The first recorded New Year’s celebration dates back 4,000 years to Babylon, when the first moon after the spring equinox marked a new year. In 46 B.C., Julius Caesar created a calendar with Jan. 1 as the first day of the year, partly to honor Janus, the month’s namesake and god of beginnings.

Though you may not know the exact words to “Auld Lang Syne,” you’ve probably at least hummed the tune at past New Year’s parties. Touched by the lyrics he allegedly received from “an old man,” poet Robert Burns sent “Auld Lang Syne” to Scottish Musical Museum in  1778. Translated as “Times Gone By,” the song’s message is that, despite the pain in doing so, we must remember and toast to those we’ve loved and lost in order to keep them close to our hearts.

The tradition to smooch at midnight isn’t a recent invention. According to Old English and German Folklore the first person you come across in the new year could set the tone for the next 12 months. The superstition doesn’t just apply to singles—if a couple ringing in the new year together doesn’t lock lips, then the future of their relationship might not be all that bright. So be sure to plant one on your significant other when the ball drops!
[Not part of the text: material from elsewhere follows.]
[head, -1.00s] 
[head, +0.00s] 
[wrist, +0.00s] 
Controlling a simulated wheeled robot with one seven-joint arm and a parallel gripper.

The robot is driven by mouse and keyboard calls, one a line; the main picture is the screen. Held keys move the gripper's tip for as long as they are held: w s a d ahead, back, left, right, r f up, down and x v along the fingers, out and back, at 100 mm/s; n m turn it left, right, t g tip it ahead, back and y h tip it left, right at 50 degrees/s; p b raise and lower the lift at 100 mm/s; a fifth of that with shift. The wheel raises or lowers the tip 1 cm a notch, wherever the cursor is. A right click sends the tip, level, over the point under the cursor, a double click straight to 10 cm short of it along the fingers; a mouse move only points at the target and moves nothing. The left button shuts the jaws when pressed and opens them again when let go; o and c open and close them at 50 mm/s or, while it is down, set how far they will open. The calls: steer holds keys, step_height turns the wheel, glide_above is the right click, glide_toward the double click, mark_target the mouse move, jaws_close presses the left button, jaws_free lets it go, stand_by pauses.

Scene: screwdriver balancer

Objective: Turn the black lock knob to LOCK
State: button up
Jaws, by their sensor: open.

Another food-related custom is a bit more nutritious: Celebrants in Spain eat 12  grapes at midnight to ensure a fruitful year ahead, a tradition that began as a solution to a grape surplus in 1909. (The custom stuck and then spread to Portugal, Venezuela, Cuba, Mexico, Ecuador and Peru.) Each grape corresponds with a single month in the upcoming year: a sour second grape, for example, might foretell a bumpy February. The goal for most grape eaters is to swallow all 12 before the stroke of midnight.

In Mexico and South American countries including Brazil, Ecuador, Bolivia and Venezuela, it’s customary to ring in the New Year by sporting special underpants: red if you’re looking for love and yellow if you’re after money. In the Philippines, people believe that wearing polka dots—on their underwear or elsewhere—ensures a promising year ahead.